# DATA SECTION start
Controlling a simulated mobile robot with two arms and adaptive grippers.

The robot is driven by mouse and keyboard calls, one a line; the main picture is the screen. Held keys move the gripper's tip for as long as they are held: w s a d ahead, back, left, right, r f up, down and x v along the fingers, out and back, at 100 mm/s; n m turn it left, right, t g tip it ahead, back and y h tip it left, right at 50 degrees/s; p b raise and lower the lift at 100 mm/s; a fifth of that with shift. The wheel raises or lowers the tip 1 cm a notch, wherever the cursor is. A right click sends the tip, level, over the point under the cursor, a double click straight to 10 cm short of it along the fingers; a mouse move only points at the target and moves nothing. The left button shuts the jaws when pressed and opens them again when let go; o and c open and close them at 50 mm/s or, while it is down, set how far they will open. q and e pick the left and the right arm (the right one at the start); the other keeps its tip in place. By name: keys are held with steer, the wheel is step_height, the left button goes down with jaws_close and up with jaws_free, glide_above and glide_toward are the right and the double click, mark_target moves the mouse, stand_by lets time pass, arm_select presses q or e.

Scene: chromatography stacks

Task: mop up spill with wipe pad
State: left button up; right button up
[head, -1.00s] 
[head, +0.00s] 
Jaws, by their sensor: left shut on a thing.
# DATA SECTION end
SHORT TASK: Word for word, write out all of the data above.

ANSWER TO THE EXERCISE:
Controlling a simulated mobile robot with two arms and adaptive grippers.

The robot is driven by mouse and keyboard calls, one a line; the main picture is the screen. Held keys move the gripper's tip for as long as they are held: w s a d ahead, back, left, right, r f up, down and x v along the fingers, out and back, at 100 mm/s; n m turn it left, right, t g tip it ahead, back and y h tip it left, right at 50 degrees/s; p b raise and lower the lift at 100 mm/s; a fifth of that with shift. The wheel raises or lowers the tip 1 cm a notch, wherever the cursor is. A right click sends the tip, level, over the point under the cursor, a double click straight to 10 cm short of it along the fingers; a mouse move only points at the target and moves nothing. The left button shuts the jaws when pressed and opens them again when let go; o and c open and close them at 50 mm/s or, while it is down, set how far they will open. q and e pick the left and the right arm (the right one at the start); the other keeps its tip in place. By name: keys are held with steer, the wheel is step_height, the left button goes down with jaws_close and up with jaws_free, glide_above and glide_toward are the right and the double click, mark_target moves the mouse, stand_by lets time pass, arm_select presses q or e.

Scene: chromatography stacks

Task: mop up spill with wipe pad
State: left button up; right button up
[head, -1.00s] 
[head, +0.00s] 
Jaws, by their sensor: left shut on a thing.

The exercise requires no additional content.